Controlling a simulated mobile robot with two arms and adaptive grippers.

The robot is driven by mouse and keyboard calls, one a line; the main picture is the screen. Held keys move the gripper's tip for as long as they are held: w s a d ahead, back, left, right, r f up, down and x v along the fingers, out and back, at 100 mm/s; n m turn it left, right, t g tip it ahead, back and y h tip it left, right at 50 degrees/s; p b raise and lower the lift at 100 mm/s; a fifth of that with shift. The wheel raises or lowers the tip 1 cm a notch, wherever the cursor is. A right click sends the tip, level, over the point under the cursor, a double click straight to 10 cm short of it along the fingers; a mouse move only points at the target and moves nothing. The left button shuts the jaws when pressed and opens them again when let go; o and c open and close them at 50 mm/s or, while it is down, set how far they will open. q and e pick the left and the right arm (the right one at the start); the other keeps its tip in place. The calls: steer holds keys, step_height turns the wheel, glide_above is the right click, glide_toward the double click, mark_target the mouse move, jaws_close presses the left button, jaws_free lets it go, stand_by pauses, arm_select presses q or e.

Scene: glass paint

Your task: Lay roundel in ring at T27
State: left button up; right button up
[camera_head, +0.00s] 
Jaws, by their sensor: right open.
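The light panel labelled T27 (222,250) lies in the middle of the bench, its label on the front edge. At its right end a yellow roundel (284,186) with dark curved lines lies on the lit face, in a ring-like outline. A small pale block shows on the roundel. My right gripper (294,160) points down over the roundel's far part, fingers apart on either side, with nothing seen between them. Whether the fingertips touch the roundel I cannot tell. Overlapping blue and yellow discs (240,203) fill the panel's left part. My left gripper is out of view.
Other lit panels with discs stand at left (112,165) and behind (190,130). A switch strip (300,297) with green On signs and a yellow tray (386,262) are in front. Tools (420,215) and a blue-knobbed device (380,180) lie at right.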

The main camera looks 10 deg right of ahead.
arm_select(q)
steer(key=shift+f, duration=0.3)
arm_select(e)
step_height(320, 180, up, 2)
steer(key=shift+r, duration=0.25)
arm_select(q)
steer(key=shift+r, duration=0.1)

┄┄┄┄┄┄┄┄┄┄┄┄┄┄┄┄┄┄┄┄

▶ **The exercise**
Your task is to print the lines from the one containing "Your task: Lay roundel in ring at T27" through the one containing "[camera_head, +0.00s]", exactly and with nothing added.

▶ **Solution**
Your task: Lay roundel in ring at T27
State: left button up; right button up
[camera_head, +0.00s] 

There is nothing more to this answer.